→ Provided material:
--

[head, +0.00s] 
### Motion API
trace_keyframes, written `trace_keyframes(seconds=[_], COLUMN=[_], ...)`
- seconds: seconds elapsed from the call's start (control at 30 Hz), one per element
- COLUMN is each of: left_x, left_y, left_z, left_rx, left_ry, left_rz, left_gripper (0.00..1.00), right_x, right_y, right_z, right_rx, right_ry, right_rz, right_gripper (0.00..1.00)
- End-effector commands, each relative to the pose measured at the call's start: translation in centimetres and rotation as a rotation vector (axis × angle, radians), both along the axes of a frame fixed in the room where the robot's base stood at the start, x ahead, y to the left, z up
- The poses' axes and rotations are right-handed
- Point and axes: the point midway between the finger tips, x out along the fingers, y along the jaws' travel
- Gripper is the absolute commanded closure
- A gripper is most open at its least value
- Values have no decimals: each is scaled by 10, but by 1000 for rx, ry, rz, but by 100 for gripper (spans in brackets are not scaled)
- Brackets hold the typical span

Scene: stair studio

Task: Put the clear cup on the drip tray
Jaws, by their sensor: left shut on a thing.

--

→ Task directions:
Return exactly, please, the lines of the material from the first one down to and including the line where "- seconds: seconds" appears.

→ Reply:
[head, +0.00s] 
### Motion API
trace_keyframes, written `trace_keyframes(seconds=[_], COLUMN=[_], ...)`
- seconds: seconds elapsed from the call's start (control at 30 Hz), one per element

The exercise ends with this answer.